** Start SOURCE DATA **

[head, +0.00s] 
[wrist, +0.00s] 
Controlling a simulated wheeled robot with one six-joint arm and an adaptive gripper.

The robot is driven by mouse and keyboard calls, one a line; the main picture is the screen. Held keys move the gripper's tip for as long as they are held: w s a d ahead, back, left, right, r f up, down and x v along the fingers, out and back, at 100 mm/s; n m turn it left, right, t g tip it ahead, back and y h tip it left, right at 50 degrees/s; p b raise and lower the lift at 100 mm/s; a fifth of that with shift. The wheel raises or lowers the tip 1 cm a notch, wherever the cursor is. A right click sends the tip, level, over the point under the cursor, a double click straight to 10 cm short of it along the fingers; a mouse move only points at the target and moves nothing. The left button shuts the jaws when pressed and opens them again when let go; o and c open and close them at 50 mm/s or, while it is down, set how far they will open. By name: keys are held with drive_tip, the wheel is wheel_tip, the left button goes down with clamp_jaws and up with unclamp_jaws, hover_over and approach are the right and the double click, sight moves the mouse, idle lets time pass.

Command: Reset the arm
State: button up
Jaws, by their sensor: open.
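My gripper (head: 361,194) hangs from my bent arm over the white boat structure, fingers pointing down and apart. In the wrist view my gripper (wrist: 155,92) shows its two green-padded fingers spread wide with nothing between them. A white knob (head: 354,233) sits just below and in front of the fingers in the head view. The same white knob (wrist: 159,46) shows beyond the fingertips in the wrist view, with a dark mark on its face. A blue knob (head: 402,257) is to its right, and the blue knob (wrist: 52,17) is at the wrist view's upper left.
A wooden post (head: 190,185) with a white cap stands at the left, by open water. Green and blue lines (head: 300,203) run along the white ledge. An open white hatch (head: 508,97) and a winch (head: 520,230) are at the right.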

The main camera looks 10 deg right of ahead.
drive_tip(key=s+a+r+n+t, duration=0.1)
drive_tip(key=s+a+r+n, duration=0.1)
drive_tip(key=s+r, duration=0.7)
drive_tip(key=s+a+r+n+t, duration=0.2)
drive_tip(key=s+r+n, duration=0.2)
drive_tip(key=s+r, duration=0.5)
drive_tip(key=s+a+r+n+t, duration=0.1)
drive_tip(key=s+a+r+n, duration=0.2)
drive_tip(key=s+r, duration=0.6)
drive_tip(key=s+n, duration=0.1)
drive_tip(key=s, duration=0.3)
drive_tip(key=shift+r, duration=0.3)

** End SOURCE DATA **

» GOAL
Could you quote the material above in full, exactly as it stands?

» SOLUTION
[head, +0.00s] 
[wrist, +0.00s] 
Controlling a simulated wheeled robot with one six-joint arm and an adaptive gripper.

The robot is driven by mouse and keyboard calls, one a line; the main picture is the screen. Held keys move the gripper's tip for as long as they are held: w s a d ahead, back, left, right, r f up, down and x v along the fingers, out and back, at 100 mm/s; n m turn it left, right, t g tip it ahead, back and y h tip it left, right at 50 degrees/s; p b raise and lower the lift at 100 mm/s; a fifth of that with shift. The wheel raises or lowers the tip 1 cm a notch, wherever the cursor is. A right click sends the tip, level, over the point under the cursor, a double click straight to 10 cm short of it along the fingers; a mouse move only points at the target and moves nothing. The left button shuts the jaws when pressed and opens them again when let go; o and c open and close them at 50 mm/s or, while it is down, set how far they will open. By name: keys are held with drive_tip, the wheel is wheel_tip, the left button goes down with clamp_jaws and up with unclamp_jaws, hover_over and approach are the right and the double click, sight moves the mouse, idle lets time pass.

Command: Reset the arm
State: button up
Jaws, by their sensor: open.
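My gripper (head: 361,194) hangs from my bent arm over the white boat structure, fingers pointing down and apart. In the wrist view my gripper (wrist: 155,92) shows its two green-padded fingers spread wide with nothing between them. A white knob (head: 354,233) sits just below and in front of the fingers in the head view. The same white knob (wrist: 159,46) shows beyond the fingertips in the wrist view, with a dark mark on its face. A blue knob (head: 402,257) is to its right, and the blue knob (wrist: 52,17) is at the wrist view's upper left.
A wooden post (head: 190,185) with a white cap stands at the left, by open water. Green and blue lines (head: 300,203) run along the white ledge. An open white hatch (head: 508,97) and a winch (head: 520,230) are at the right.

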The main camera looks 10 deg right of ahead.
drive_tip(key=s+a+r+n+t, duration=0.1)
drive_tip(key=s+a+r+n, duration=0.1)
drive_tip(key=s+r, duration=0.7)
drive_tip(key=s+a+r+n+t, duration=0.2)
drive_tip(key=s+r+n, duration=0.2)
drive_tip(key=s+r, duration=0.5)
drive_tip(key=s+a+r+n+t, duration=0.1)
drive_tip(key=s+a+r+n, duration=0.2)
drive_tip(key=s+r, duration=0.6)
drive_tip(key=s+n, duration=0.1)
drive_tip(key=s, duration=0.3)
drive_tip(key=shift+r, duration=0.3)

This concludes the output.